The appellants argued that the road concerned had ceased to be classified.

Judge Ockelton said: “They face a number of difficulties. The first is that these arguments were not put to the inspector.”

He said the only relevant evidence before the inspector was that the road in question had in the past been an A road, and that the local authority regarded it as a classified road.

“There is no doubt that if it was at the time regarded as important to determine whether the classification still derived from the minister, that enquiry could have been made at the time of the appeal to the inspector,” he said.

"It was not made then and has not been made now. The only basis upon which it could be said that Old Guildford Road West is not a classified road for the present purposes would be by showing its declassification which, as I have said, has not been done.”

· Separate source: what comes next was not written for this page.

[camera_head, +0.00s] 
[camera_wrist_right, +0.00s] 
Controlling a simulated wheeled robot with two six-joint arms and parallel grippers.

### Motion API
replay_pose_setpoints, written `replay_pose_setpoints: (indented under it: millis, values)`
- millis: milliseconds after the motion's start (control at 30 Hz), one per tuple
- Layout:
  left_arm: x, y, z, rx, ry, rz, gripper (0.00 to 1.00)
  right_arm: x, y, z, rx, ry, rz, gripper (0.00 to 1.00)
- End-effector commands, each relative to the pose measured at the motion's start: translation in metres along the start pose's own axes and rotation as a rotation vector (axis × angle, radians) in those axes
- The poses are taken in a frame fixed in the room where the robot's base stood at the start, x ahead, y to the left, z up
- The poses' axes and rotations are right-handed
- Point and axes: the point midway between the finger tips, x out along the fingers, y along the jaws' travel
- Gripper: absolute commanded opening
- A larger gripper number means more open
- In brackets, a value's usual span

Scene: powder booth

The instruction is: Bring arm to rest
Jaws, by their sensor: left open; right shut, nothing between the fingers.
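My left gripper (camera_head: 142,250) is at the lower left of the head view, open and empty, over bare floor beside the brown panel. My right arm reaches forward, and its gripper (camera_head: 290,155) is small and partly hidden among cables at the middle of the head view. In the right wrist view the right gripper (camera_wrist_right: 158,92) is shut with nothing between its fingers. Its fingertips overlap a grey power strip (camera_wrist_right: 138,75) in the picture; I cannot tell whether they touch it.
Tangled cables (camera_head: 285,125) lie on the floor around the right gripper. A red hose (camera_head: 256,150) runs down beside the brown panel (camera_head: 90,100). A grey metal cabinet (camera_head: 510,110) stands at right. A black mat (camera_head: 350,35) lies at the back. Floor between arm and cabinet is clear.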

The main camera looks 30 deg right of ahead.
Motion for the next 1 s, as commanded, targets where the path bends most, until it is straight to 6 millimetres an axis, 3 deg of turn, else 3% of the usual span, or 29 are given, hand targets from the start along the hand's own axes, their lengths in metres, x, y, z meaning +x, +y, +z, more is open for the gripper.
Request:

Judge Ockleton said the question of whether the road was classified was, “in law, answered in the affirmative by the council's evidence of the classification of the road”.

Even had these points succeeded the appeal “would be doomed to fail”  as the arguments put did not meet the requirement that access was required in connection with permitted development.

Lawful use of the field for agriculture was not in itself development, he ruled.

Judge Ockleton said: “An inspector does not have a duty to consider an alternative not put to him. If an alternative is not put to him but he perceives an obvious means of remedying the planning difficulties by lesser enforcement, he may consider it, but is not bound to do so.

“In the present case it is clear that the inspector saw no obvious alternative. Indeed, there was no obvious alternative. The removal of the hedging, described in the notice as an area ‘densely planted with mature shrubs forming part of the natural boundary' in order to construct the driveway had consequences for the amenity of the site.

“It is quite wrong to suggest that leaving the area wholly unplanted would ‘obviously’ deal with the planning difficulties.

“The truth of the matter is that the development was not permitted, and that the enforcement notice has never been shown to be other than appropriate to restore the previous position, including that feature of it which consisted of a former opening which was by then impassable.”